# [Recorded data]
□ □ □ □ □ □ □
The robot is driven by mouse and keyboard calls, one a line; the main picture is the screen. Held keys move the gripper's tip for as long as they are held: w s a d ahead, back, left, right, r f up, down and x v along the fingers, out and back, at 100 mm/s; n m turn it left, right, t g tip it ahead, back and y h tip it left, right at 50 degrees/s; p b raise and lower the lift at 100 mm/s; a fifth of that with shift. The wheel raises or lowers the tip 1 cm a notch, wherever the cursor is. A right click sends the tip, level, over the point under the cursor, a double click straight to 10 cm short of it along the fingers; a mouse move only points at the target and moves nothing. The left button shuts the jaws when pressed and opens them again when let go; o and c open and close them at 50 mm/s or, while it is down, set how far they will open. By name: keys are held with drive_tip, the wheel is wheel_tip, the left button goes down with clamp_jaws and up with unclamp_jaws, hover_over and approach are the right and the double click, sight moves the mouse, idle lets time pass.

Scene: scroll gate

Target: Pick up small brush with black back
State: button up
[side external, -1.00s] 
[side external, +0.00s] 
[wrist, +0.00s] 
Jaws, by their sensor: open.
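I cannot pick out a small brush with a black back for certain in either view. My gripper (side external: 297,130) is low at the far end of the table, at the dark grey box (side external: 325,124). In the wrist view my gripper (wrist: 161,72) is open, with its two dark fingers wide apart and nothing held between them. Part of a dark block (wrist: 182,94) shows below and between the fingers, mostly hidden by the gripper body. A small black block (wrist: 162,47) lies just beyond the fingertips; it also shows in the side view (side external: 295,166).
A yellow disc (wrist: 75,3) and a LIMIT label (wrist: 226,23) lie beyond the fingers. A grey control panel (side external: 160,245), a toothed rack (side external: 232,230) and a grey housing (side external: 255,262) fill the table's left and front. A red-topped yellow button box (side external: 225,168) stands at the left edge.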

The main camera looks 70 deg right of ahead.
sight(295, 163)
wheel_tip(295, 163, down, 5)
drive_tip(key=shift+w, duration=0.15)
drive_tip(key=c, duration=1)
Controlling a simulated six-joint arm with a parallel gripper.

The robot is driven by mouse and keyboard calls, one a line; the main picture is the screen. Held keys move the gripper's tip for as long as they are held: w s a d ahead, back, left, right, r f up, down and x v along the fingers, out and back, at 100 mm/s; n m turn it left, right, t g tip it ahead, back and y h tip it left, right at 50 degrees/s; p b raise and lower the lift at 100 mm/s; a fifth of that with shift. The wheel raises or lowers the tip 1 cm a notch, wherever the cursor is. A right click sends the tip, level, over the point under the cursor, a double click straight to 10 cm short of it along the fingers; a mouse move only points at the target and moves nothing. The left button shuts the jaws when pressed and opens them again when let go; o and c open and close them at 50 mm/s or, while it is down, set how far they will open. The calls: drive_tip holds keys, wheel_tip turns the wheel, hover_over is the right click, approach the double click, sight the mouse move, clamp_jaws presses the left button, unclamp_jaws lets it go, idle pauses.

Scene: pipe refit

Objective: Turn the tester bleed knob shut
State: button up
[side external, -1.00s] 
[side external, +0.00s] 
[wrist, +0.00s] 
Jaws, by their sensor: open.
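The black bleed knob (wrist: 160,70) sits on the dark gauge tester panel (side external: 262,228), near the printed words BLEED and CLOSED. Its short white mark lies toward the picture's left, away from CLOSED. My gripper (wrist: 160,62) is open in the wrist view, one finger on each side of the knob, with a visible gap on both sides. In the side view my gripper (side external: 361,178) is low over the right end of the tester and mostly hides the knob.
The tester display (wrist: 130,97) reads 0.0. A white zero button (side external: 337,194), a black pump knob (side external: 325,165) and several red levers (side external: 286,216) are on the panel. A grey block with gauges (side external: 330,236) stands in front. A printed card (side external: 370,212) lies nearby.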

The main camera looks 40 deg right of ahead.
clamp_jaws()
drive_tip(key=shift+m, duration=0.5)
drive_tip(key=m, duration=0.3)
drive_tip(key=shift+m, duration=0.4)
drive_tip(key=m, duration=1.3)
□ □ □ □ □ □ □
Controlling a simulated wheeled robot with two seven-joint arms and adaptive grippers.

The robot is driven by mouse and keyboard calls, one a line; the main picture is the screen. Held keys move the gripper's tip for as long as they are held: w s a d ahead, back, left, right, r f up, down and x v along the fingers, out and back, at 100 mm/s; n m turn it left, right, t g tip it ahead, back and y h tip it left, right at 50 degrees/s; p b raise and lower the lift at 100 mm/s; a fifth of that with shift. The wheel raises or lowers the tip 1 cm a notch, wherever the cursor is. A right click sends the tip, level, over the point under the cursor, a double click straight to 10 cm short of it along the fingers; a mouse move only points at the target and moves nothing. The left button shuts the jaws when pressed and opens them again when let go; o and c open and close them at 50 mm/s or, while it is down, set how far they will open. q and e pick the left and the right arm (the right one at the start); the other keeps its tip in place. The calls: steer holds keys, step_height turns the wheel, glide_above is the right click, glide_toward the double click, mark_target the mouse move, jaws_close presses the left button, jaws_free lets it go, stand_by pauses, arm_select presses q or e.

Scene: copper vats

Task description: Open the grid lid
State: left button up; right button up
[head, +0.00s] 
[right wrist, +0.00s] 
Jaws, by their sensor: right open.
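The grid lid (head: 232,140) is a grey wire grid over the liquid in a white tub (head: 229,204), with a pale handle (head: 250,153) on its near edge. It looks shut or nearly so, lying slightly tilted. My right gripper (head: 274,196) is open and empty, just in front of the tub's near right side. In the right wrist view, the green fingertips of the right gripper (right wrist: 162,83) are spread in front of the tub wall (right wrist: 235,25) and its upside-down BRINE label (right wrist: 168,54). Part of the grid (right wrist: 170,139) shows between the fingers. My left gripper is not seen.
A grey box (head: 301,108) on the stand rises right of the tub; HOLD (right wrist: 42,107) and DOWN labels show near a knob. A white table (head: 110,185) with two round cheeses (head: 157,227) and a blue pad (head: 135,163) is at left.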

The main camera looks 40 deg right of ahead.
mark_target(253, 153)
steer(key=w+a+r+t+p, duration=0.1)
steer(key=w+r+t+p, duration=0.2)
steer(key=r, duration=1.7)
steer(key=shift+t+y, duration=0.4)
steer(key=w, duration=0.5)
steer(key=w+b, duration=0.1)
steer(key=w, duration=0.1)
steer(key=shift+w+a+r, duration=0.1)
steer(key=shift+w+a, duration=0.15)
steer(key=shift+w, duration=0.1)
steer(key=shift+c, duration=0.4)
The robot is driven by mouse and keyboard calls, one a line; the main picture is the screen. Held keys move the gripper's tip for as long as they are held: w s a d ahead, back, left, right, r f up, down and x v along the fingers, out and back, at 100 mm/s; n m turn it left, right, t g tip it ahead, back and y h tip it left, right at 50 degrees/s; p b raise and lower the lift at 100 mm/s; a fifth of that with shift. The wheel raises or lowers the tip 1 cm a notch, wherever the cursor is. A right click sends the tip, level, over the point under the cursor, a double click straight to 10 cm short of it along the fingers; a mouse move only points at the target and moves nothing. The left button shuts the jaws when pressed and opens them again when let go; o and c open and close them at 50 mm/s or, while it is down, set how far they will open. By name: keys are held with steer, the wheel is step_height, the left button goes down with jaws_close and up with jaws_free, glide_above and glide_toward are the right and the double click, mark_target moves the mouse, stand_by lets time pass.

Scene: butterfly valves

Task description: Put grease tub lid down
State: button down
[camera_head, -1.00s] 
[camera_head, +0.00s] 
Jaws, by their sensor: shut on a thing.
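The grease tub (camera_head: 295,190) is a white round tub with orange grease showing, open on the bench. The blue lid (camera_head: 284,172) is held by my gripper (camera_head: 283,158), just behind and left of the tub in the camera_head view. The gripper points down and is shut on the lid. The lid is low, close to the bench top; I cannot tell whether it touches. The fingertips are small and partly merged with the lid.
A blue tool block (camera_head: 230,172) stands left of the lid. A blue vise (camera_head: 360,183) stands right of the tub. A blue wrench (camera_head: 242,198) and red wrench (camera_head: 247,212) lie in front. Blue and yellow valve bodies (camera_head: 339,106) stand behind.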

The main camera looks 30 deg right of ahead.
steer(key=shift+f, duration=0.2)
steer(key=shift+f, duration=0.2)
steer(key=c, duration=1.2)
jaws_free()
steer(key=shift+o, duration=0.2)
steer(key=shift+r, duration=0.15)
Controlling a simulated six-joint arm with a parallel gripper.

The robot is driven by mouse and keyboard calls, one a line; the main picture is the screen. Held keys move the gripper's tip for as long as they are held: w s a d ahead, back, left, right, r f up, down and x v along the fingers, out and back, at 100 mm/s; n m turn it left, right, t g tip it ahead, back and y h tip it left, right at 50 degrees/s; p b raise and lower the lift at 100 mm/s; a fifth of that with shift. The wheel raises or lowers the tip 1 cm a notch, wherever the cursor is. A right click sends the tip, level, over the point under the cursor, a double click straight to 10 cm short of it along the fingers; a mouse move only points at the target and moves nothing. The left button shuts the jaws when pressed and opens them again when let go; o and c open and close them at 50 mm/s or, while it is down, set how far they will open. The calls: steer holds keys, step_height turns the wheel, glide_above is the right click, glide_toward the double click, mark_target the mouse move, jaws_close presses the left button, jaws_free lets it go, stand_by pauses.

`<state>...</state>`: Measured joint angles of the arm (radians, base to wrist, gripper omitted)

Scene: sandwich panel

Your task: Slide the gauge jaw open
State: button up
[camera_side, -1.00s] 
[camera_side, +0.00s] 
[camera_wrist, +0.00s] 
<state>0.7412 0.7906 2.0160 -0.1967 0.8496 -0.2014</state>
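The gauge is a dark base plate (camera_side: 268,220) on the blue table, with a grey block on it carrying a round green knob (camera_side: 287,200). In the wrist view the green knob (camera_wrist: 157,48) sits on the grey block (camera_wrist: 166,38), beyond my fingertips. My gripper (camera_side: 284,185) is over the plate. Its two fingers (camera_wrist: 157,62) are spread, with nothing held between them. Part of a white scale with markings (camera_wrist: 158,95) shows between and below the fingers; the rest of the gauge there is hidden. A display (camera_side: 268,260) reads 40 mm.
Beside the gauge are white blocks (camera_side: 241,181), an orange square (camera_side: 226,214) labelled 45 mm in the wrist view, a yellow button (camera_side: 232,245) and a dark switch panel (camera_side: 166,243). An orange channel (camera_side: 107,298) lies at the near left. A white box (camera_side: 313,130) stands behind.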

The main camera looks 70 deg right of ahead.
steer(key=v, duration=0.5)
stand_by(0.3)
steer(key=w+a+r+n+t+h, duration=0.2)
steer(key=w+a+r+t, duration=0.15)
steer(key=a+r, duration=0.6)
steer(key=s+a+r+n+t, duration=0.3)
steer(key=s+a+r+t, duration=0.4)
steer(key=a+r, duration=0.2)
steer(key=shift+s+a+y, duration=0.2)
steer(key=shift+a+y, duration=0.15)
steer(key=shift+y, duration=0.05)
□ □ □ □ □ □ □
# [DIRECTIONS FOR THIS TASK]
Starting at the line that contains "Task description: Open the grid lid" and stopping at the line that contains "[right wrist, +0.00s]", transcribe the lines exactly; both boundary lines are to be included.

# [OUTPUT BELOW]
Task description: Open the grid lid
State: left button up; right button up
[head, +0.00s] 
[right wrist, +0.00s] 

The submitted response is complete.